→ Written request: Lines holding the string "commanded" are the ones to copy; find them all in the data.

Dataset excerpt
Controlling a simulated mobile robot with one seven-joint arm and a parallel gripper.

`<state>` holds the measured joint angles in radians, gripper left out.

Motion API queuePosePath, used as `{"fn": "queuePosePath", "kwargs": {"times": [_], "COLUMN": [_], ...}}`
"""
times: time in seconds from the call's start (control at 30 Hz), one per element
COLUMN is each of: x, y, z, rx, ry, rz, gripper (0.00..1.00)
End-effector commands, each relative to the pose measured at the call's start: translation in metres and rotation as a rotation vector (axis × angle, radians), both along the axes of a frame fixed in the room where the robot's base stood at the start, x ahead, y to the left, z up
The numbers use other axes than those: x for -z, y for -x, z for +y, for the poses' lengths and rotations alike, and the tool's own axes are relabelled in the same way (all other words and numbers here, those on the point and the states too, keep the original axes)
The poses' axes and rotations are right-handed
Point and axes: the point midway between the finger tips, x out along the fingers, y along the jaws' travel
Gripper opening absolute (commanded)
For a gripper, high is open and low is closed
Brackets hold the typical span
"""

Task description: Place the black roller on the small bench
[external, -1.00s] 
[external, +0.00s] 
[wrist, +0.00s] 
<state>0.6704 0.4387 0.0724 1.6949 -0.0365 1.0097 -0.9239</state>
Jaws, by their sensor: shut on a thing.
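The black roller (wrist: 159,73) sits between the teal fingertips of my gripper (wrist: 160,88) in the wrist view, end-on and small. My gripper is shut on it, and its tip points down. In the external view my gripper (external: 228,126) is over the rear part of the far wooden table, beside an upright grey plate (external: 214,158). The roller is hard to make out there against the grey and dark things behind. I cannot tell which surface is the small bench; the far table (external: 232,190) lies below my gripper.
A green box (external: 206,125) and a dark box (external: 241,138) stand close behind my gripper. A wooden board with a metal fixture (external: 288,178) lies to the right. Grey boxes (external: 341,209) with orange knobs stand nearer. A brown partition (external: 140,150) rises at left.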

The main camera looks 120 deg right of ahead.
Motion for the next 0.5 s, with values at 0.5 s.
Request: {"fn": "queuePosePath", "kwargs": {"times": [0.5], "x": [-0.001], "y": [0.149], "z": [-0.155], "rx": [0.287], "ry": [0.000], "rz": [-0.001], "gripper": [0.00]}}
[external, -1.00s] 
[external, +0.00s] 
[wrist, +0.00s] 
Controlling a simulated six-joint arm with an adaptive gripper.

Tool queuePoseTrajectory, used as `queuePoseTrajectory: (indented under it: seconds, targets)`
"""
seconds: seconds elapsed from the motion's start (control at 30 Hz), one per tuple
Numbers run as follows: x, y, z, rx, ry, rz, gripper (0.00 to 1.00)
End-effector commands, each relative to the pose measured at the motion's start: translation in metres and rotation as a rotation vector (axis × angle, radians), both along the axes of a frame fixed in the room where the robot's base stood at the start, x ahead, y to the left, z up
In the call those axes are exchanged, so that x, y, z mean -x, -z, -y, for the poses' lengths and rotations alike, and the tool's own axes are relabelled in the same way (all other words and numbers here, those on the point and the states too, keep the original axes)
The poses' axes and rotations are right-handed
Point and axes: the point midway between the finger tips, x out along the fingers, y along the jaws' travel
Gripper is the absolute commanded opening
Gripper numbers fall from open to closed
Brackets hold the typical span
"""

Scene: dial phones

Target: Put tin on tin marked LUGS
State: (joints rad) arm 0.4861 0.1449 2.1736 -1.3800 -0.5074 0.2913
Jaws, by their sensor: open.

→ The result:
Gripper opening absolute (commanded)
Gripper is the absolute commanded opening

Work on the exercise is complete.